[CHAMADA PARA DOSSIÊ] Dossiê “Racismos: corpos, políticas, cidades, poderes e dominações em tempos de ódios” - v. 12, n. 1, 2023
Dossiê “Racismos: Corpos, políticas, cidades, poderes e dominações em tempos de ódios” (v. 12, n. 1, 2023)
Nenhum corpo está a serviço
do poder do outro.
O meu, o nosso corpo protegido
é expressão de axé.
Da dádiva, da germinação.
Do sagrado, do divino.
Do cuidado, do amparo ancestral.
O corpo é expressão da vida.
Que jamais conspira.
Para que o corpo negro seja
um grão de areia.
Esquecido, pequeno, insignificante.
Sem território, sem alma
velado no chão.
Hélen Diogo[1]
O presente dossiê apresenta como proposta a produção do conhecimento, do diálogo e dos saberes com as múltiplas intersecções da temática Racismos, de modo a orientar pensares fora do eixo condutor da colonialidade do poder[2] e da dominação de corpos dóceis[3], superando as amarras do binômio colonizador-colonizado, o qual hierarquiza, subjuga, fragmenta e violenta, a bel prazer, as populações negras.
Não é demasiado pontuar que os racismos não se situam apenas em zonas de discussões individualizadas, pessoalizadas e unilaterais, mas ocupam territórios de disputa que questionam e chamam para o debate o campo relacional da branquitude, e da teia social, com o constructo raça e as produções de racismos como obra da modernidade.
A eloquência com que as lutas raciais ganham a internet, os jornais e a televisão sinalizam que os ecos do Black Lives (to) Matter são cada mais intensos e necessários, uma vez que não silenciam a perversidade do apagamento e dizimamento racial. Muitos questionamentos surgem, como: Quais vidas (negras) importam? Quando que os negros serão, de fato, livres? Quanto vale o corpo negro em uma sociedade hierarquizada e dinamizada pelo racismo? São infinitas indagações, as quais suscitam respostas ao nível da complexidade que orientam formas peculiares, ainda nos dias atuais, do Estado brasileiro, operar a gestão de corpos negros, e periféricos, em becos e periferias, separados, se possível, da cidade, dos direitos e das garantias, aniquilados da sua essência e existência.
Cumpre destacar que a ausência de políticas de Estado, de uma educação para as relações étnico-raciais, de uma pedagogia jurídica critica e antidiscriminatória diante da conjuntura posta, a qual flerta e incentiva comportamentos de ódio, sugere e clama por encaminhamentos que comungam com uma sociedade racista que precifica corpos racializados, admite-os na esfera do condicionamento, se possível, do trabalho braçal e de servilidade, descarta a humanidade e presença negra e os conjugam a uma imperiosa necropolítica[4], uma vez que a negritude age como um impeditivo de cidadania.

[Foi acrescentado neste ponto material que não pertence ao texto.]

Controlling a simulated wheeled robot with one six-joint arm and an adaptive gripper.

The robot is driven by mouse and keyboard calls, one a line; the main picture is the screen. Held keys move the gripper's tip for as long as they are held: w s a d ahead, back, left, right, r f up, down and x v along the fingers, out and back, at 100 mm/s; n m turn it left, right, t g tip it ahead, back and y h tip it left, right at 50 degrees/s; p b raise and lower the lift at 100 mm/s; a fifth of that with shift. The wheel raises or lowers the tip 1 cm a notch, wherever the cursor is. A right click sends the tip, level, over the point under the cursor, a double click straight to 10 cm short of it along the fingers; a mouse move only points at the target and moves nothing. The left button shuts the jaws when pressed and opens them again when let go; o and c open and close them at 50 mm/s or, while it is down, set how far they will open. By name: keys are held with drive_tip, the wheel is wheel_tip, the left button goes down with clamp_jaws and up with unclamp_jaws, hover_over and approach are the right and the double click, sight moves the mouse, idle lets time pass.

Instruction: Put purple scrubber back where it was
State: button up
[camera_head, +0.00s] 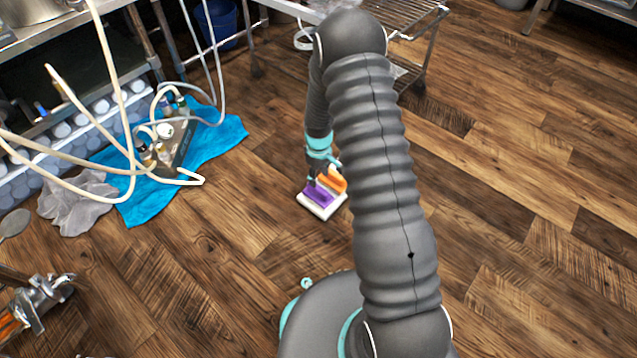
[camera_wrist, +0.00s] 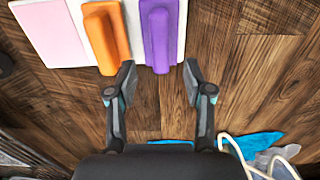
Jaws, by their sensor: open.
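The purple scrubber (camera_head: 317,194) lies on a small white tray (camera_head: 313,207) on the floor, beside an orange scrubber (camera_head: 333,180). In the wrist view the purple scrubber (camera_wrist: 161,32) is at the top centre, with the orange scrubber (camera_wrist: 106,38) to its left. My gripper (camera_wrist: 158,80) is open and empty. Its fingertips stand apart on either side of the line of the purple scrubber's near end, and I cannot tell the height gap. In the head view my arm hides part of the tray area.
The tray's far left part is pink (camera_wrist: 46,30). A blue cloth (camera_head: 172,180) with bottles and hoses lies on the floor to the left, near a grey cloth (camera_head: 76,200). A metal rack (camera_head: 395,20) stands behind. The wooden floor on the right is clear.

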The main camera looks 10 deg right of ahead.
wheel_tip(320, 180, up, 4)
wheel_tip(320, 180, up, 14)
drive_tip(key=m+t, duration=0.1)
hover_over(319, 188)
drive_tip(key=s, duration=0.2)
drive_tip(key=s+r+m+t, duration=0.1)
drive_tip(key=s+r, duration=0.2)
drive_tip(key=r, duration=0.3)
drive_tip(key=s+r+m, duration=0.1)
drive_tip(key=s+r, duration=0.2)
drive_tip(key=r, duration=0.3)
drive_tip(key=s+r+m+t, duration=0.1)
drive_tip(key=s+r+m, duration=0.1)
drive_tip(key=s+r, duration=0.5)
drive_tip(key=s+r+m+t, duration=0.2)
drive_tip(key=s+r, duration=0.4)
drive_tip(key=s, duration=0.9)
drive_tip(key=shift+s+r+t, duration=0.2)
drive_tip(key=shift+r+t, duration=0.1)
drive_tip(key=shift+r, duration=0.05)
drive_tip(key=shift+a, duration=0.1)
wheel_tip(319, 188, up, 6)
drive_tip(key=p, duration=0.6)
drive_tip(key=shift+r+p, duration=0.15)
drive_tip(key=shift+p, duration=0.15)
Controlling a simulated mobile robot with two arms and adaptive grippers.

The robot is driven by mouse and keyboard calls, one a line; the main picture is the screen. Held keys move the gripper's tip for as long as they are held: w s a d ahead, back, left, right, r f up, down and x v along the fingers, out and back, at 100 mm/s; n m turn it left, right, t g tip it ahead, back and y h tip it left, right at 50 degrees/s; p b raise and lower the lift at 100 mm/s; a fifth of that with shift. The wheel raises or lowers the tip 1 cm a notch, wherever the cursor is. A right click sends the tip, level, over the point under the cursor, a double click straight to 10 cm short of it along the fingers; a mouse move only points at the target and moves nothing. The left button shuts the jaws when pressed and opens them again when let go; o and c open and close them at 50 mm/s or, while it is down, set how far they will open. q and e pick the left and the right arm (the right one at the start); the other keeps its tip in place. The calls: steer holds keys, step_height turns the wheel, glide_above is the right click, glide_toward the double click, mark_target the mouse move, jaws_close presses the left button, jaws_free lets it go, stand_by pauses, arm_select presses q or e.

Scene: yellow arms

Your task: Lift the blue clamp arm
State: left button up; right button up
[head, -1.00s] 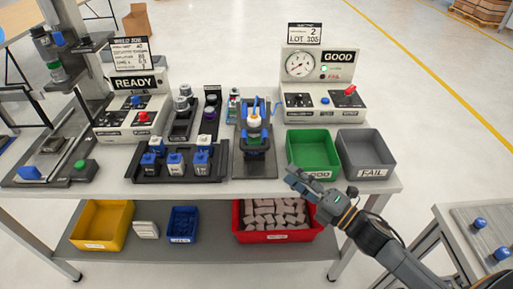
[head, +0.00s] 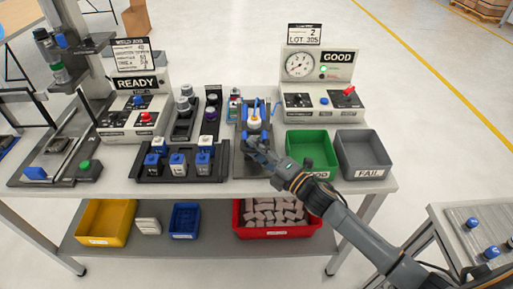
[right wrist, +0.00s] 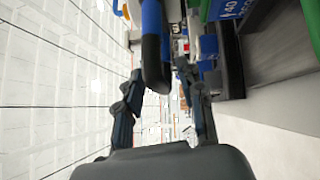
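The blue clamp arm (head: 256,104) stands upright at the holding fixture (head: 240,165), around a white and yellow part (head: 254,124). My right gripper (head: 254,142) is in front of the fixture, over its near part, and hides some of it. The fingers of the right gripper (right wrist: 159,82) are apart there. I cannot tell whether they touch the bar. My left gripper is in neither view.
Green (head: 300,142) and grey (head: 375,150) bins stand right of the fixture. A red bin (head: 277,232) sits on the lower shelf.

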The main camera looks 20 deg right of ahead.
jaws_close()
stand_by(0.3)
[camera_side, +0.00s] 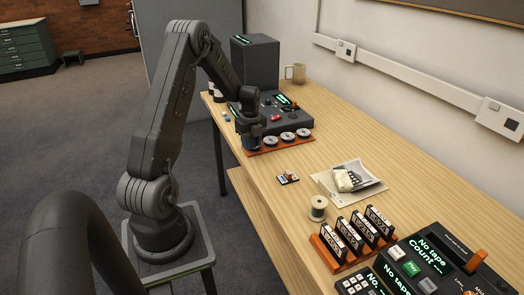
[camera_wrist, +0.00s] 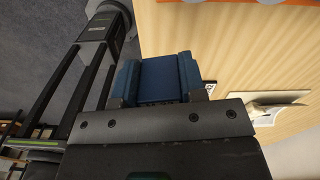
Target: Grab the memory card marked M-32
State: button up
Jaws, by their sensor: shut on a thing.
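My gripper (camera_side: 250,128) hangs over the left edge of the table, beside the orange rack of reels (camera_side: 280,142). In the wrist view my gripper (camera_wrist: 158,82) is shut on a dark blue, block-like piece (camera_wrist: 158,75) between its fingers. Small coloured pieces (camera_side: 227,117) lie near the table edge, too small to read. A small dark item with white labels (camera_side: 288,178) lies on the table nearer the camera.
A dark control console (camera_side: 280,108) and a tall dark box (camera_side: 254,62) stand behind my gripper. The middle right is bare wood.

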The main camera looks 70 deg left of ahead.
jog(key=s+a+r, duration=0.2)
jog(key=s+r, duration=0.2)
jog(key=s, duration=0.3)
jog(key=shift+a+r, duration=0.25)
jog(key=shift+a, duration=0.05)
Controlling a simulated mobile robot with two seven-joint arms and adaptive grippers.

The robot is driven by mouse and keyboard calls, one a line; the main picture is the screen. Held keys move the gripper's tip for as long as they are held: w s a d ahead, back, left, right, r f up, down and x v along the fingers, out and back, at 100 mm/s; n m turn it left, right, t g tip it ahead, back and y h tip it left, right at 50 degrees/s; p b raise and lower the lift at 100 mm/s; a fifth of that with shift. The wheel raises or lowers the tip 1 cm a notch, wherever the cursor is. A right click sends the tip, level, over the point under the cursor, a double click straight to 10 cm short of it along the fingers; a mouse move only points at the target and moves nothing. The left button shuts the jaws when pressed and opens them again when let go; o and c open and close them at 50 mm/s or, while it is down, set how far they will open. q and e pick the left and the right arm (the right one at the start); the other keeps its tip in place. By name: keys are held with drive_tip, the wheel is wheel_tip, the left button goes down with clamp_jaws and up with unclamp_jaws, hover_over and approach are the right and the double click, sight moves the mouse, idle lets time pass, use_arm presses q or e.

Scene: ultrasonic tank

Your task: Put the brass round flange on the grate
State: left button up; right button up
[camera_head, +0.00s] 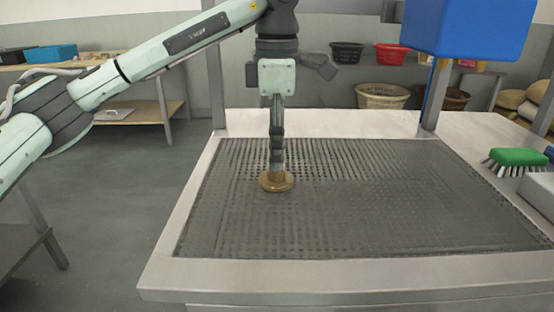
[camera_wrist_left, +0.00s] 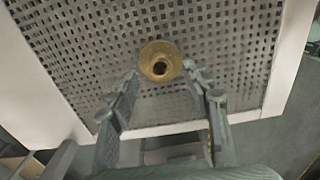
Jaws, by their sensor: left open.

A comunidade negra, apesar das dores ao longo da história, do alijamento racial que impede a vida física, material e simbólica, re-existe sem direito a uma chama do sonhar e do viver livre. Se a liberdade ainda é uma rota, um caminho a se encontrar, na mesma entoada está a dívida impagável[5] que o Estado está longe de quitar quando trata de equidade, justiça e dignidade da pessoa humana e negra.
Para tanto, complementa o tema central do Dossiê “Racismos: corpos, políticas, cidades, poderes e dominações em tempos de ódios”, os seguintes eixos:
- Ações Afirmativas
- Epistemologias Negras
- Filosofia e Saberes Africanos
- Feminismo Negro
- Literatura Negra
- Patrimônio Cultural Afro-Brasileiro
- Racismo Ambiental
- Racismo Institucional
- Racismo no Esporte
- Religiosidade e Matriz Africana
- Racismo algorítmico
- Outras formas apuradas de Racismos contra indígenas, ciganos e estrangeiros.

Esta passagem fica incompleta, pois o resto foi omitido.